Manu : Et la vie privée en général, ça avait l’air d’être assez global, il faudrait regarder le détail.
Luc : On apprend qu’Amazon a, je suppose pour les États-Unis, un groupe de 250 personnes qui ne font que du lobbying. Donc oui, il y a les moyens pour changer la loi, pour l’orienter, pour en faire ce que les gens veulent. Donc l’argument disant « c’est la loi » ou « la loi nous protège » est également limité par le fait qu’avec suffisamment de poids et suffisamment d’influence la loi peut changer et devenir totalement non favorable aux libertés des gens, au logiciel libre et à ce que nous trouvons essentiel pour le bien commun.
Manu : Je te trouve dur. Je suis sûr que si tu poses la question à ces 250 personnes qu’elles vont te dire qu’elles font ça pour le bien commun.
Luc : C’est ça et c’est souvent l’argument qu’il y a. On dit « vous l’April, vous faites aussi du lobbying », donc c’est chacun pour soi. Quand on parle de logiciel libre on a la conviction que ça va dans l’intérêt collectif et je pense qu’on a des arguments assez forts pour ça, on en parle toutes les semaines.

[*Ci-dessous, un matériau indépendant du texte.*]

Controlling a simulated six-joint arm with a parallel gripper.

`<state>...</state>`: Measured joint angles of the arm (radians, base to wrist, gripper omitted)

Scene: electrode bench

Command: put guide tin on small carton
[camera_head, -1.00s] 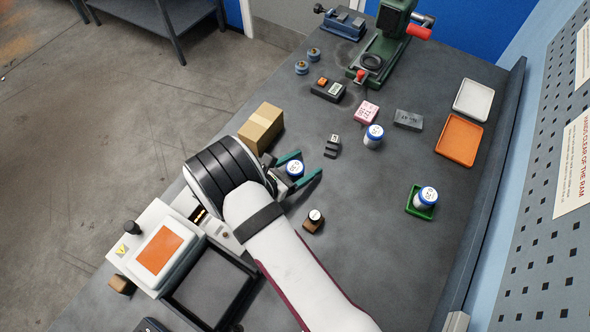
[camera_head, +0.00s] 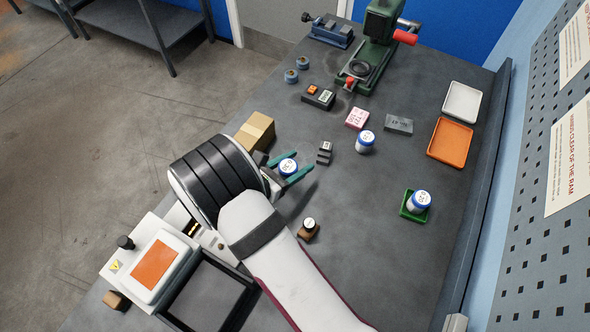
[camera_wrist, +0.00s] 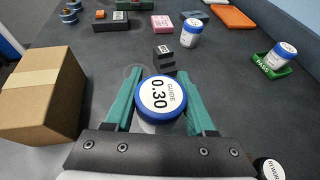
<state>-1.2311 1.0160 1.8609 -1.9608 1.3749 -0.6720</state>
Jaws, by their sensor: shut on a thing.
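The guide tin (camera_head: 288,166) has a blue-rimmed white lid. In the wrist view the tin (camera_wrist: 161,97) reads "GUIDE 0.30". My gripper (camera_head: 290,168) is shut on it, with one teal finger on each side; the fingers also show in the wrist view (camera_wrist: 160,102). The tin looks upright and seems a little above the bench, though the exact gap cannot be told. The small carton (camera_head: 258,130) is a brown taped box just left of and behind my gripper, apart from the tin. In the wrist view the carton (camera_wrist: 45,90) stands at the left; its top looks clear.
A small dark stepped block (camera_head: 324,153) stands just beyond the tin. Another blue-lidded tin (camera_head: 365,141) and a pink box (camera_head: 357,118) are farther right. A third tin stands in a green tray (camera_head: 408,213). A brown-based stamp (camera_head: 308,230) is near my wrist.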

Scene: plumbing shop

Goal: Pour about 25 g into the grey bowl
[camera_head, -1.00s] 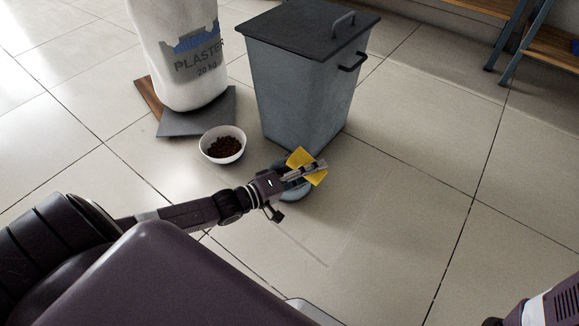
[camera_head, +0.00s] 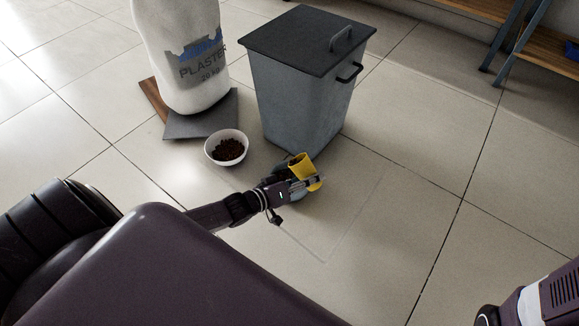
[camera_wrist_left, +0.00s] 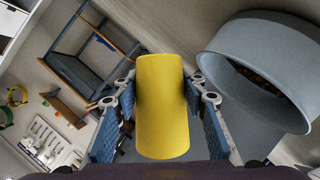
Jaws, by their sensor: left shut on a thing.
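My left gripper (camera_head: 308,184) is shut on a yellow cup (camera_head: 301,164), with its fingers on either side of it. The cup also shows side-on between the blue-padded fingers in the left wrist view (camera_wrist_left: 162,105). The grey bowl (camera_wrist_left: 230,42) is close beside the cup in the wrist view, with some brown pieces partly visible inside. A white bowl (camera_head: 212,153) of brown pieces stands on the floor to the left.
A plaster sack (camera_head: 185,70) stands behind the white bowl, on a dark grey slab (camera_head: 200,124). Shelving (camera_head: 512,45) is at the upper right. The tiled floor at right is clear.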

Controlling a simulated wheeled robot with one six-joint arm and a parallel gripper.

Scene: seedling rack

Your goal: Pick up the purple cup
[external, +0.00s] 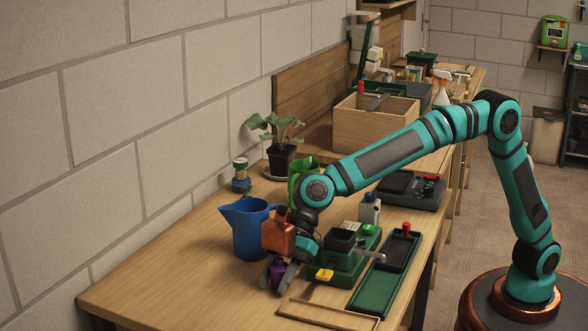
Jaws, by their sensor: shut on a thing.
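The purple cup (278,271) is at the near part of the wooden bench. It is small in the picture and partly hidden by the gripper fingers. My gripper (277,278) points down with its grey fingers on either side of the cup, shut on it. The cup is low, close to the bench top; I cannot tell whether it touches the wood.
A blue jug (247,230) stands just left and behind my gripper. A green machine (345,262) and a dark green tray (379,290) are to the right. A wooden frame (325,313) lies in front. The bench's near left (160,290) is clear.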

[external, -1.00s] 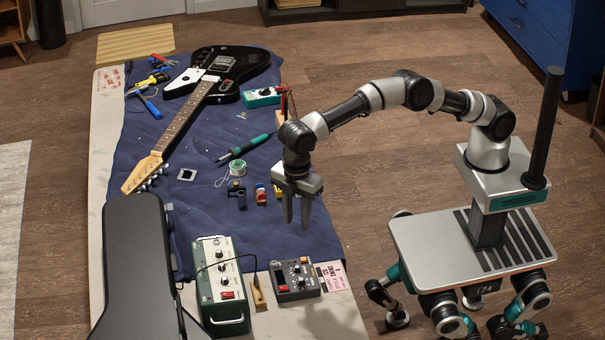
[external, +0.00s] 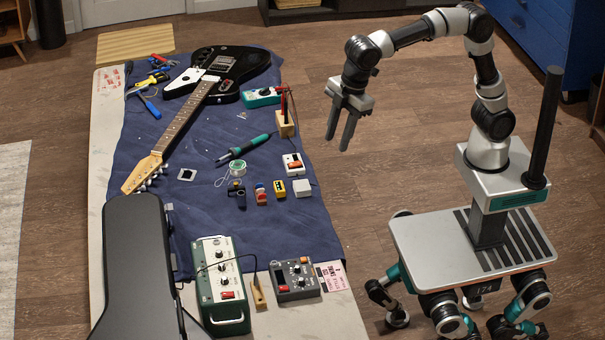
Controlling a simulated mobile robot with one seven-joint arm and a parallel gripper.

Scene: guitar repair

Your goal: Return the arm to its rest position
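My gripper (external: 343,140) is in the external view, to the right of the workbench and above the wooden floor. Its two fingers point down with a gap between them, and nothing is between them. The gripper is apart from the bench and touches nothing.
The workbench with a blue cloth (external: 205,225) holds a black guitar (external: 225,75), a soldering iron (external: 245,147), several small pedals and parts, a green amplifier box (external: 221,285) and a black case (external: 138,265). A blue cabinet (external: 550,40) stands at the back right. The floor below my gripper is clear.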

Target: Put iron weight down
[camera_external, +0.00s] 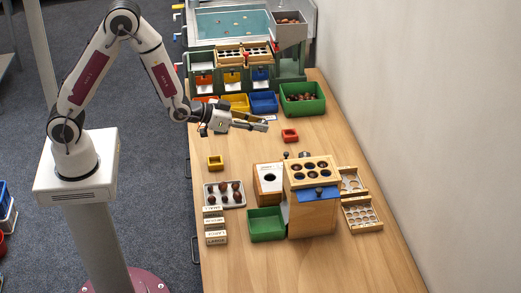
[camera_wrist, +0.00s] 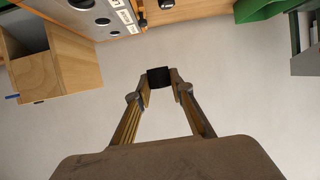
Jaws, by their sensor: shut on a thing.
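My gripper (camera_external: 265,126) is held out level above the middle of the table, pointing right toward the wall. In the wrist view, my gripper (camera_wrist: 158,84) is shut on a small black block, the iron weight (camera_wrist: 158,77), gripped between the two fingertips. The weight's far side is hidden, and it is too small to make out in the external view. Bare pale wall lies behind it in the wrist view.
A small red tray (camera_external: 290,135) sits right of my gripper, and a yellow one (camera_external: 215,162) nearer the front. A wooden box with round holes (camera_external: 312,210) stands at front right. A green bin of chestnuts (camera_external: 302,99) is behind. Mid-table is mostly clear.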

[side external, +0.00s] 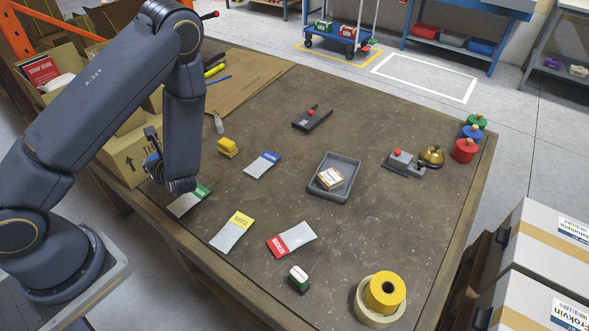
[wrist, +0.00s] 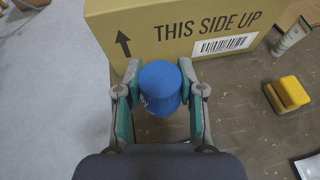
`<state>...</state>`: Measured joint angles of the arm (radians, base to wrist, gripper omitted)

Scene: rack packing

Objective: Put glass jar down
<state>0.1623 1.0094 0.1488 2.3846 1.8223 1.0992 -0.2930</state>
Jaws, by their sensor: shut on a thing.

Il m’est déjà arrivé d’être sur des stands et qu’on me dise ce genre de chose, surtout à l’époque d’HADOPI [Haute Autorité pour la diffusion des œuvres et la protection des droits sur internet] où ça discutait beaucoup ; je disais « moi je suis pour l’intérêt collectif ». Les autres, en face, peuvent éventuellement sortir des arguments mais, en général, ils sont très creux et, quand tu les examines de près, ça ne tient jamais très longtemps. En général ils n’aiment pas du tout être exposés, les lobbyistes aiment le secret. Il y a eu des choses, notamment à l’Assemblée nationale, où il a été demandé que soient tenus des registres sur les lobbyistes, etc., ça a fait scandale parce que ces gens-là travaillent dans le secret. Je pense qu’un militant pour les libertés informatiques qui connaît son sujet dégomme sans difficulté, sur le terrain de l’intérêt général, un lobbyiste quelconque.
Manu : Rappelons que c’est dans l’obscurité que le lobbying peut assez facilement basculer dans la corruption, tout simplement.
Luc : Il le cherche ! Je veux dire qu’il cherche absolument l’obscurité. Même sans être sur de la corruption pure et dure, échange de valises de billets, même si je ne doute pas que ça existe, le simple fait de dire « fais-moi une loi sur mesure » c’est déjà problématique dès lors qu’il n’y a pas de débat.
Manu : C’est gênant quand, en plus, ce sont les plus grandes entreprises au monde qui n’aient jamais existé – des trilliards de dollars sont contrôlés par ces grosses boîtes, les GAFAM pour les nommer – c’est embêtant parce qu’elles ont un impact phénoménal et elles ont une force de frappe considérable. On a l’April pour se défendre, c’est bien, mais…
Luc : C’est petit par rapport au reste. Je pense que c’est aussi la preuve qu’on est dans le vrai. C’est-à-dire que des associations comme l’April et d’autres, qui ont des moyens dérisoires par rapport à ce qu’il y a en face, arrivent malgré tout à faire bouger les choses. Ce ne serait pas le cas si nous étions juste en train de défendre notre propre intérêt. Pour moi ça démontre l’importance d’avoir une démarche politique avec tout le travail institutionnel que fait l’April parce qu’on ne peut pas juste dire « la loi est avec nous ». Ça démontre aussi que les puissants sont puissants parce qu’ils arrivent à organiser des moyens avec de l’argent, des gens qu’ils payent, etc., et qu’en face les gens ne sont pas très organisés, c’est un peu chacun dans son coin et c’est comme ça qu’on se fait avoir au final.
Manu : Sur ces bonnes paroles, je te propose d’adhérer [6] à l’April.
Luc : Je suis déjà membre.
Manu : Allez, on reparle de tout ça la semaine prochaine.
Luc : Salut. À la semaine prochaine.